(begin)

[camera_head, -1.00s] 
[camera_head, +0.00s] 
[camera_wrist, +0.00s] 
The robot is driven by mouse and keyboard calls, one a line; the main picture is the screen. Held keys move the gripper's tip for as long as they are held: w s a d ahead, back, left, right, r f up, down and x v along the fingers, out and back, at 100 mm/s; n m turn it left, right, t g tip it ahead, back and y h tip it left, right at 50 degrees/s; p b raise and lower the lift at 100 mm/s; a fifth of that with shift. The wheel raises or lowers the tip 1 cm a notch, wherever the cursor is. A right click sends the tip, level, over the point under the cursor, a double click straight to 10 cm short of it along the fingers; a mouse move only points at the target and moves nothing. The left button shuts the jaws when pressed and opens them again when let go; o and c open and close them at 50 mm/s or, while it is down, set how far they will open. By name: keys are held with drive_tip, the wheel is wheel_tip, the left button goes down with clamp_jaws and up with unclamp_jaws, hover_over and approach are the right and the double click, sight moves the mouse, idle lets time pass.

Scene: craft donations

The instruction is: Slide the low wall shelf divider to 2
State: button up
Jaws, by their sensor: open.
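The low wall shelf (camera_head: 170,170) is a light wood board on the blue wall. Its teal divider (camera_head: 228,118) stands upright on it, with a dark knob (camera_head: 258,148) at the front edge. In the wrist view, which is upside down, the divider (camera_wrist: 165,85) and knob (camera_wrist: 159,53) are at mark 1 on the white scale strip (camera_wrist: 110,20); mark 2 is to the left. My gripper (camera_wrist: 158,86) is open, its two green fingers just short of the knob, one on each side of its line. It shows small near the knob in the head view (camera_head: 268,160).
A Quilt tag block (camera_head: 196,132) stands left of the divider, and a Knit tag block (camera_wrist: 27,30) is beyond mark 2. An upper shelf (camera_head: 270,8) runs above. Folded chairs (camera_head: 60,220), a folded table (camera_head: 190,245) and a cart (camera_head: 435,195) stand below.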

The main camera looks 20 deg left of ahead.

(end)
(begin)

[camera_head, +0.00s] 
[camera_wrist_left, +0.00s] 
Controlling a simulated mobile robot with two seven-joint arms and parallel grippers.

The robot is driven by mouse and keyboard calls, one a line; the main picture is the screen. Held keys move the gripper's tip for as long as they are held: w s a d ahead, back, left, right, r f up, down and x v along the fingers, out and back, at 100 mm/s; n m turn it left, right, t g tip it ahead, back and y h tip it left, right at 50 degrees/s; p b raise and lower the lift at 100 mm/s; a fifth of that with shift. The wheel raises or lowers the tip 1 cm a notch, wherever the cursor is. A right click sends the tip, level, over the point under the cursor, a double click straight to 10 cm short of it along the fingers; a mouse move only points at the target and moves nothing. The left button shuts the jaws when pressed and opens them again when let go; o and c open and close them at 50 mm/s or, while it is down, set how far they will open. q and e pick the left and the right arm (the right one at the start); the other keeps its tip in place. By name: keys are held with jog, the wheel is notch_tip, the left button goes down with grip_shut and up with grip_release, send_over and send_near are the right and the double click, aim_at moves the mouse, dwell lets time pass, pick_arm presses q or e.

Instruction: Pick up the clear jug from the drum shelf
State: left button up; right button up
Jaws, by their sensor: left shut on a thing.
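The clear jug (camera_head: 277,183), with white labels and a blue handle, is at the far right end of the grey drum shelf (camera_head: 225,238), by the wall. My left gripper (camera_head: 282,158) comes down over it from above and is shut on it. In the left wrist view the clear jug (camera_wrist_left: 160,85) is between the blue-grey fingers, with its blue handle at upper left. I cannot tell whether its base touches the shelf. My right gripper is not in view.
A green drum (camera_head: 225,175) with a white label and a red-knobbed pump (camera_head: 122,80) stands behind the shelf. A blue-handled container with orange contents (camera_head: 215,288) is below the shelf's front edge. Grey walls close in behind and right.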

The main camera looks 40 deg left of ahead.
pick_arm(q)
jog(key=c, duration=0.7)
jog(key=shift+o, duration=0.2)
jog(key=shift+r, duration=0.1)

(end)

◆ REQUIRED WORK
In the records above, locate every line with the string "State" and copy it.

◆ EXERCISE RESPONSE
State: button up
State: left button up; right button up

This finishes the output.